Among provisions totally unrelated to state spending inserted into the state budget law, enacted earlier this summer, was one concerning the classroom time mandate. Again, it had been stipulated as 182 days of classes. Thoughtful educators had suggested the formula be altered to requiring certain numbers of hours of instruction each year.
That makes sense. One benefit is that school districts have more flexibility. Instead of having to make up whole days of classroom time, they can, in emergencies, add an hour here, and hour there to the school day to get back into compliance with the mandate.

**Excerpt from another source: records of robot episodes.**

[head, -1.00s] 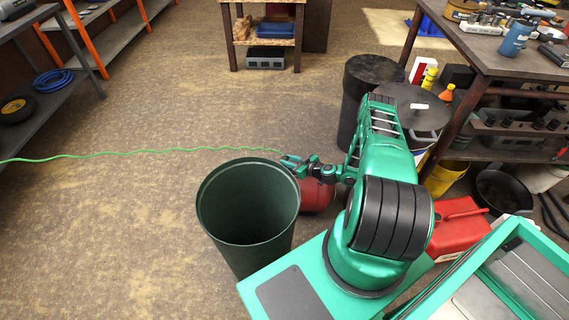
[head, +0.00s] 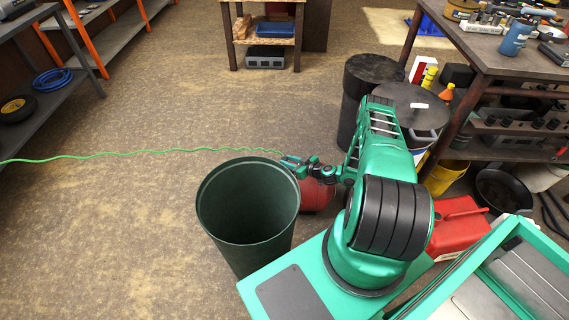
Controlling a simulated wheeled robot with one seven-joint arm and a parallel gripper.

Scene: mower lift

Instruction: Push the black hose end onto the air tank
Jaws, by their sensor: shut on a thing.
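The air tank (head: 317,196) is red and stands on the floor, partly hidden behind the green bin and under my wrist. A thin green hose (head: 150,152) runs across the floor from the left edge to my gripper. My gripper (head: 285,161) is shut on the hose end, beside the top of the tank and just behind the bin's rim. The black hose end itself is too small and too covered to make out. I cannot tell whether it touches the tank's fitting.
A tall dark green bin (head: 247,212) stands open right in front of the tank. Black drums (head: 370,75) and a red fuel can (head: 460,222) are to the right, near a cluttered workbench (head: 520,60). The floor to the left is clear apart from the hose.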

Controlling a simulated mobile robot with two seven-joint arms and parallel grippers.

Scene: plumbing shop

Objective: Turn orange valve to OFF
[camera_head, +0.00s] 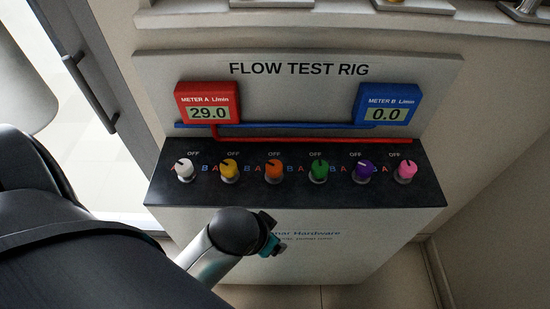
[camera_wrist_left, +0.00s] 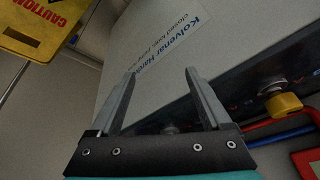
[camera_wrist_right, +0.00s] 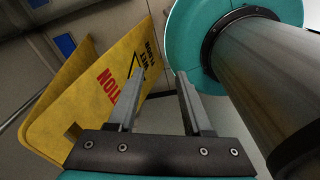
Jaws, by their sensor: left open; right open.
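The orange valve (camera_head: 273,169) is the third knob from the left on the dark panel of the flow test rig. It has a short dark pointer mark and an OFF label above it; its exact angle is too small to tell. My left gripper (camera_head: 271,241) is in front of the rig, below the orange valve and apart from it. In the left wrist view its open, empty fingers (camera_wrist_left: 160,88) are over the rig's front and panel edge, with a yellowish knob (camera_wrist_left: 284,104) to their right. My right gripper (camera_wrist_right: 157,92) is open and empty, outside the head view.
The yellow valve (camera_head: 229,168) and green valve (camera_head: 318,169) flank the orange one closely. Meter A (camera_head: 208,103) reads 29.0; meter B (camera_head: 386,105) reads 0.0. A yellow caution sign (camera_wrist_right: 105,90) stands near my right gripper. Space in front of the rig's right half is clear.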

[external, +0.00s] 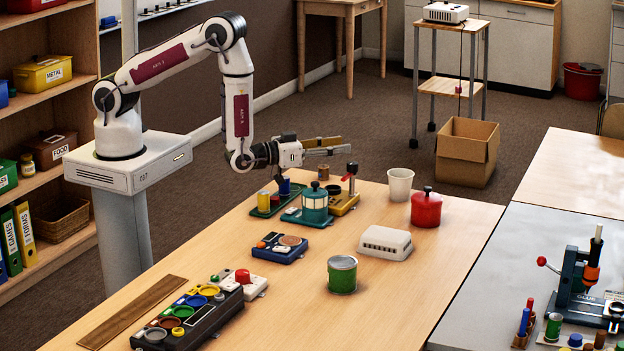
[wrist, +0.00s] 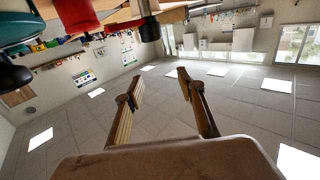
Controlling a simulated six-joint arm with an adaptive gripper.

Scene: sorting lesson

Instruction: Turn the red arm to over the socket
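A small device with a yellow base (external: 343,205) stands at the far part of the table. Which part is the socket I cannot tell for sure. My gripper (external: 340,146) is held level above and behind this device, pointing right, apart from it. Its two fingers are spread and empty, and the wrist view also shows the gripper (wrist: 158,80) with a clear gap. A red shape (wrist: 78,14) shows at the wrist view's top edge; I cannot tell what it is.
A teal canister (external: 315,205) stands close to the left of the device. A white cup (external: 400,186), a red pot (external: 426,209), a white vented box (external: 385,243) and a green can (external: 342,274) stand nearby. The table's right front is clear.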

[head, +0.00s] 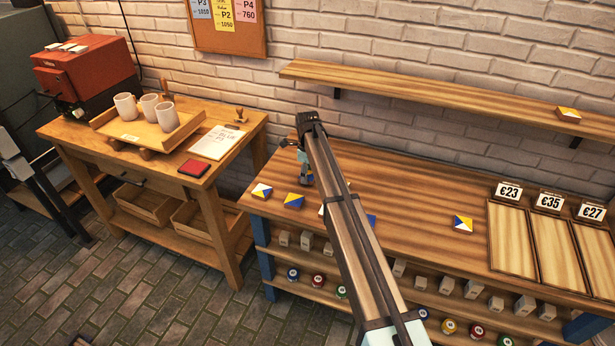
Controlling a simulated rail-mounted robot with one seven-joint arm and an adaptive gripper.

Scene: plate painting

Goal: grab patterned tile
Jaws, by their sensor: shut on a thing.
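Several small patterned tiles in white, blue and yellow lie on the long wooden workbench (420,200). A white, yellow and blue tile (262,190) is at the bench's left end, and a blue and yellow tile (295,201) is just right of it. Two more are partly hidden behind my arm. Another tile (463,223) lies alone farther right, and one tile (568,114) is on the wall shelf. My gripper (303,172) is over the left back of the workbench, shut on a patterned tile. That tile is too small and covered to make out.
Three price signs stand behind wooden trays (512,240) at the right. Paint jars and grey blocks fill the lower shelves. A side table (225,150) at left holds a tray of cups, a clipboard and a red pad.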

New requirements are that students in grades 7-12 receive 1,001 hours of instruction a year. Those in lower grades are supposed to be in class at least 910 hours, while half-time kindergartners must be in school 455 hours a year.
That sounds like a lot of exposure to teachers, and it is, by some yardsticks. But it is less than some school districts already provide.
The new 1,001-hour standard for middle- and high-school students could be met over 182 days with only five and one-half hours of instruction a day. For younger pupils, only five hours a day would be necessary.
Especially in light of tight budgets at many school districts, that could tempt some boards of education to actually reduce the amount of classroom time provided for students. And when inclement weather is a factor, it could prompt some to simply skip makeup days (or hours) altogether.
Obviously, that was not the intent of those who promoted the change or of legislators who approved it.
Cramming all the information young Ohioans need to succeed in a competitive world is difficult enough without reducing the time they spend in class. East Ohio school officials should continue insisting on as much instructional time as possible, using the new hour-based rule solely for the flexibility it was meant to provide.